Begin DATA SECTION

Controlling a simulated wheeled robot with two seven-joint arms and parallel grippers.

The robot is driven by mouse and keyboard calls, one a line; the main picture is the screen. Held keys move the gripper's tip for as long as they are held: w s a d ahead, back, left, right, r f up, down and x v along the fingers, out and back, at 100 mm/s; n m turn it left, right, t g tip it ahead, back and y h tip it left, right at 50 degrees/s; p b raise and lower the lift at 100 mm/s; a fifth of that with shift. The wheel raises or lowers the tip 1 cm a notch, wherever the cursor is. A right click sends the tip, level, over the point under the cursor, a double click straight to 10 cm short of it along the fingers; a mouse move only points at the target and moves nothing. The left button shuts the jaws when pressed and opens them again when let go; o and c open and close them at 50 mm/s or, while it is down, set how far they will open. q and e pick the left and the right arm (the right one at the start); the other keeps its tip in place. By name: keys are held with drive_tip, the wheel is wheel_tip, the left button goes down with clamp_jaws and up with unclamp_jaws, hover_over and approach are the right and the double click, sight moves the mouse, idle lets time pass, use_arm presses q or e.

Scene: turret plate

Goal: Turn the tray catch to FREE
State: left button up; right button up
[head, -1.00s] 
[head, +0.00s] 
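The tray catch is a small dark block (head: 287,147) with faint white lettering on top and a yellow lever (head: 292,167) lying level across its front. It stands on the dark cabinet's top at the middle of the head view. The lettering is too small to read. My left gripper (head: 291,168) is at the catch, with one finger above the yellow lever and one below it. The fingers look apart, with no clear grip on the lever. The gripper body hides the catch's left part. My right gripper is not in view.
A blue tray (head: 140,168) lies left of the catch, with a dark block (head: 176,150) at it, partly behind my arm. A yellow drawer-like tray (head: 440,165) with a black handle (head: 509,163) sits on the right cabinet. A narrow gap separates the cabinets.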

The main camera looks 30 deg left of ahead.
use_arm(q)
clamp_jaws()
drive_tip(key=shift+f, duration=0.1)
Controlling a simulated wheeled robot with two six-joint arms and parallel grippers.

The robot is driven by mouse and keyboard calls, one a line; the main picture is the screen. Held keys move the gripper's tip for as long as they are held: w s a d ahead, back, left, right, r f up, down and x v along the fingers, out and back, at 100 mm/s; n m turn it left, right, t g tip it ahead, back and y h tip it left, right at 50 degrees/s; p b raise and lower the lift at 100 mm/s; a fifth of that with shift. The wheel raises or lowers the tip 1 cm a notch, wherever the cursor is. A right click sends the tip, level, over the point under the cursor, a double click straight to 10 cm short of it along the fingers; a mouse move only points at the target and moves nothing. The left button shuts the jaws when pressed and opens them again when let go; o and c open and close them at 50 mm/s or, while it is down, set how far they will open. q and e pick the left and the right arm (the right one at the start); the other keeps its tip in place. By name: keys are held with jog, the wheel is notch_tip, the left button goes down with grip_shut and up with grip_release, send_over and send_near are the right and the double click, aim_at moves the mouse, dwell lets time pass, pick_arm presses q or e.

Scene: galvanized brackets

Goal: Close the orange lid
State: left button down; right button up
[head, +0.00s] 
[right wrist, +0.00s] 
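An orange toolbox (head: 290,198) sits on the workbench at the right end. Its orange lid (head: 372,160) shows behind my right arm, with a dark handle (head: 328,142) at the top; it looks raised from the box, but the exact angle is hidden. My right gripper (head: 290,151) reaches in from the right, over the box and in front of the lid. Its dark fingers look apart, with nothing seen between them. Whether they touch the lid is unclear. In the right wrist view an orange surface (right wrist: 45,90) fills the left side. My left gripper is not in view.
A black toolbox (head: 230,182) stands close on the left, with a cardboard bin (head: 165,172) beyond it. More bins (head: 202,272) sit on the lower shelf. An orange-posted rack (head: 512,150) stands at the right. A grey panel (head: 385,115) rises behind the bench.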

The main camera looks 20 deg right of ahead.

End DATA SECTION
Begin DATA SECTION

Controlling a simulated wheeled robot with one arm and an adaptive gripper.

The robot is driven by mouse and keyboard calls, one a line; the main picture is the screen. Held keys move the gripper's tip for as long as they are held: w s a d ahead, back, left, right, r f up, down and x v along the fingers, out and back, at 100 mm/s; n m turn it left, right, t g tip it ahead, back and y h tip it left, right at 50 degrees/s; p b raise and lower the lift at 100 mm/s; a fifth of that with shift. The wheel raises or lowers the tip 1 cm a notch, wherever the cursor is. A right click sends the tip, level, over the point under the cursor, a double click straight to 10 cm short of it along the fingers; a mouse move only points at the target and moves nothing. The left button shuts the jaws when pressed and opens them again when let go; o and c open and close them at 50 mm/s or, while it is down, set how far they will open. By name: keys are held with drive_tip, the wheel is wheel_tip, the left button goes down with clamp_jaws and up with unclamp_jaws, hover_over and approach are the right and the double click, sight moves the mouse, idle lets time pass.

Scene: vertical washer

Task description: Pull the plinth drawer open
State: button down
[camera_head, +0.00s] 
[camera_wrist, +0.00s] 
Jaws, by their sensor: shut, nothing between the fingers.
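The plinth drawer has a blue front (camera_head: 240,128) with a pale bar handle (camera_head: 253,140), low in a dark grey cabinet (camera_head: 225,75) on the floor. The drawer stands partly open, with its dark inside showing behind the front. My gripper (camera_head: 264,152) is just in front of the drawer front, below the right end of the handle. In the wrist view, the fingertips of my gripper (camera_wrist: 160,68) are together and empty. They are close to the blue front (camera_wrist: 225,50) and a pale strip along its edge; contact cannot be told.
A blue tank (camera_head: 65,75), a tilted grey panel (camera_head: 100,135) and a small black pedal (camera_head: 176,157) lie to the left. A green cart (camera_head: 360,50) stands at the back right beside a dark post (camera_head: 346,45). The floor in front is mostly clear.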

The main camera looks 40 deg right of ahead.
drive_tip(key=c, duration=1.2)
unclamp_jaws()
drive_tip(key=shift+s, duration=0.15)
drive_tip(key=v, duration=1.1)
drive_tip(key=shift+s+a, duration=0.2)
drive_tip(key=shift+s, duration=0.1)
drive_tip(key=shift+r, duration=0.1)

End DATA SECTION
Begin DATA SECTION

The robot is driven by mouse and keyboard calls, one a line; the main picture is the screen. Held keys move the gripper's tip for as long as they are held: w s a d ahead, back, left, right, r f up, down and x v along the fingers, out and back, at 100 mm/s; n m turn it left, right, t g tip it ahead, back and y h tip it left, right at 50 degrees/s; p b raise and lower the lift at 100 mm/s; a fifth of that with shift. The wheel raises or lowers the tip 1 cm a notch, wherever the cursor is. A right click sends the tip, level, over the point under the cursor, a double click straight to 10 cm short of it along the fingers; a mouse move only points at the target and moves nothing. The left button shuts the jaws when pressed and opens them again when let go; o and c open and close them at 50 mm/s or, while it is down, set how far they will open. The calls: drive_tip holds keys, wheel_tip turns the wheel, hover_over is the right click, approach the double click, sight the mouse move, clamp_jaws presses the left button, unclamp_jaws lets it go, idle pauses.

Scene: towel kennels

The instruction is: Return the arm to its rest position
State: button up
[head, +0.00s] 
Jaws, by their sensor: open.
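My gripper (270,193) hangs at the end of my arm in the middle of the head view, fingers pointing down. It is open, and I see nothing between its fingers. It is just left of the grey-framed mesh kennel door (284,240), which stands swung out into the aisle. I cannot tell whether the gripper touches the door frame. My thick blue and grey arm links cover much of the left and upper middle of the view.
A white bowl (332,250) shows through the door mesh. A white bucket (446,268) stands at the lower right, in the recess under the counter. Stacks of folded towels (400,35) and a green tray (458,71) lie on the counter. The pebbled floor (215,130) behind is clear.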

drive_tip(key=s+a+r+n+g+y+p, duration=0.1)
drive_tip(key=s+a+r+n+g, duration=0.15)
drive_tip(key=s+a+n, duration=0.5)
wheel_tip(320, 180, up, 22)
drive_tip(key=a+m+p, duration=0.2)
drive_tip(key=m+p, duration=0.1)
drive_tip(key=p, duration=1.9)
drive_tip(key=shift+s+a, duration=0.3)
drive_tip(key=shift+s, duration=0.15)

End DATA SECTION

EXERCISE INSTRUCTIONS:
Copy each line that contains the word "parallel".

RESULT OF THIS TASK:
Controlling a simulated wheeled robot with two seven-joint arms and parallel grippers.
Controlling a simulated wheeled robot with two six-joint arms and parallel grippers.

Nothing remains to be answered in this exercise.